CP Ships: Traffic boom, linesÆ practices exacerbate port congestion
CP Ships has warned investors and industry analysts that container shipping will have to live with port congestion for years to come, and that fast-growing container volumes, underinvestment in infrastructures, and pressures on carriers to operate services without scheduled buffer times have all increased the risk of port delays.
“I think it’s probably going to be here in the next five years,” Ray Miles, chairman of CP Ships, told an investors meeting in New York May 12, referring to port congestion.
Jeremy Lee, vice president of investor relations and public affairs at CP Ships, told the investors meeting that more widespread port and intermodal congestion in container shipping is the result of:
* Four years of sustained growth in container traffic.
* Ocean carriers reducing the “buffer” in their shipping schedules to lower costs and raise asset utilization.
* Underinvestment by ports in sufficient additional capacity to keep pace with demand, particularly in North America and Europe, as well as poor port productivity and “inflexible work practices.”
* Underinvestment in rail infrastructure.
* The departure of port truck drivers caused by adverse pressures on their rates and costs.
Port congestion has spread across the United States, Europe, Latin America and India, Lee noted.
“Ocean carriers have since 2001 tightened the buffers in the ship schedules,” he told the New York meeting. But strong volumes have increased over the same period, making the schedules more vulnerable to delays.
“If anything goes wrong with the ship schedules, whether it’s bad weather… a labor strike — there’s been several one-day strikes in Europe in the first quarter — it’s very difficult to catch up the schedules,” he explained. “Therefore you get a bunching of ships coming into port.”
Some carriers and shippers are diverting transpacific shipments to the East or Gulf coasts to avoid getting caught in port congestion in Los Angeles, but CP Ships said such measures cannot solve the problem on their own. Nor can 6,000-TEU or larger ships now common in the transpacific trade be diverted to the Panama Canal all-water route.
North American ports “are going to have to improve their productivity,” Lee warned.
He also cited the decision by Wal-Mart to set up a distribution center in the southern United States and route imports via the U.S. Gulf.
But there is also a need for more investment in port and rail capacity. “The cost is phenomenal — it’s billions of dollars in terms of building that infrastructure,” Miles said. Both the public authorities and the private sector face this question, he added.
Miles believes that port congestion “might knock 2 or 3 percent off the global increase in supply” of container shipping capacity. “In a way — it’s an unusual thing to argue — congestion could be good for the (carrier) industry, but that’s not how our customers think about that,” Miles said.
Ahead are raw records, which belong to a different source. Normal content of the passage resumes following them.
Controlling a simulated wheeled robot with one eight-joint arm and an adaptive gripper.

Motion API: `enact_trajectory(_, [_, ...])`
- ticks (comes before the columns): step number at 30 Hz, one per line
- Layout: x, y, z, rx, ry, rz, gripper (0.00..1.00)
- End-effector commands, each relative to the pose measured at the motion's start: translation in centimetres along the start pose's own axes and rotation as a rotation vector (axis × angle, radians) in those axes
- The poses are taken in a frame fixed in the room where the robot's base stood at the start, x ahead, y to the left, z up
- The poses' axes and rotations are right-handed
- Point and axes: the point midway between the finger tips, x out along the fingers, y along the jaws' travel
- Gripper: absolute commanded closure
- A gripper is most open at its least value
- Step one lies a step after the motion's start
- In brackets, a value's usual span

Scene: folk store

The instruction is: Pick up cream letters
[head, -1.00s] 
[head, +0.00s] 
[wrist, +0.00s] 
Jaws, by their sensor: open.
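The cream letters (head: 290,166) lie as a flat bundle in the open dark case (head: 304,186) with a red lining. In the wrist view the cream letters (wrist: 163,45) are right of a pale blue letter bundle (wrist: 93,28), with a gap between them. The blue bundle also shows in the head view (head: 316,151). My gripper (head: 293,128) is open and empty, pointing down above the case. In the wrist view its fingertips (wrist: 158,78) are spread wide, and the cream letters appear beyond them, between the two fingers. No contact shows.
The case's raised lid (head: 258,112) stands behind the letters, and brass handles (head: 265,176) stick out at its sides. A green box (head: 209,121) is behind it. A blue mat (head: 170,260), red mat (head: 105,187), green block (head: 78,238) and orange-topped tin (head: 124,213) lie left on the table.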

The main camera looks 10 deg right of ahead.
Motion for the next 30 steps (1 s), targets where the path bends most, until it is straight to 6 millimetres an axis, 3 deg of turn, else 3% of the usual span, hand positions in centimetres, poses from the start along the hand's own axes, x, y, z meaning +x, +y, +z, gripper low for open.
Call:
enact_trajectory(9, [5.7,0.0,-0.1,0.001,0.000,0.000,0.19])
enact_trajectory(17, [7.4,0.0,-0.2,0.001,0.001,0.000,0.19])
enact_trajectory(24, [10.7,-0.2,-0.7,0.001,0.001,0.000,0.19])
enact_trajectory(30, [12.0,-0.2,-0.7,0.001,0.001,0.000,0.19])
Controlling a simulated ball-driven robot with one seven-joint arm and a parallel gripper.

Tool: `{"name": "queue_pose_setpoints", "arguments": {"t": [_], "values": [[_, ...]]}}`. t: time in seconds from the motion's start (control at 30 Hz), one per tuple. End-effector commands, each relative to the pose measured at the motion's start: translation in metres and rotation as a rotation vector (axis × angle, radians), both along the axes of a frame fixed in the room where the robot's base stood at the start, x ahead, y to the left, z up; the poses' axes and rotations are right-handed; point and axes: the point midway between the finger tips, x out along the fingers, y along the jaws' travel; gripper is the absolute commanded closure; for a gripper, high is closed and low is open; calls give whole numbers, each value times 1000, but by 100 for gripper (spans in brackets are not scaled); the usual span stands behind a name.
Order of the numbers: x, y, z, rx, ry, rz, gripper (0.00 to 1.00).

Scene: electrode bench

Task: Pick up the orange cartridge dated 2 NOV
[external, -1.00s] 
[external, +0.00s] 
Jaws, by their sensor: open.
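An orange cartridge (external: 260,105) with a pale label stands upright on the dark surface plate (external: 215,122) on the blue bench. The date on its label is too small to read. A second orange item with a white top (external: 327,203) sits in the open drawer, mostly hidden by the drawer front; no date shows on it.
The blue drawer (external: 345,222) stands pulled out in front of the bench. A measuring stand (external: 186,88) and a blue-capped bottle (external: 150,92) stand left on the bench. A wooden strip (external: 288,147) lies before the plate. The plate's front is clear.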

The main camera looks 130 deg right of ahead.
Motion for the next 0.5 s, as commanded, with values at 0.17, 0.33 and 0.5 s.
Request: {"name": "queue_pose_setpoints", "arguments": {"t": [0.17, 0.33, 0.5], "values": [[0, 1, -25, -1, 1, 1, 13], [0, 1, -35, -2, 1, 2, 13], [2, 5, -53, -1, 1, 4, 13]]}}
Port congestion is leading to “higher costs and slower transit times,” Lee said. He sees a potential radical knock-on effect from less reliable supply chains for shippers.
“There is just a possibility that, if the supply chain really gets interrupted and slowed down, companies that outsourced their production from the U.S., Europe, Mexico to China may rethink their sourcing strategies,” Lee suggested.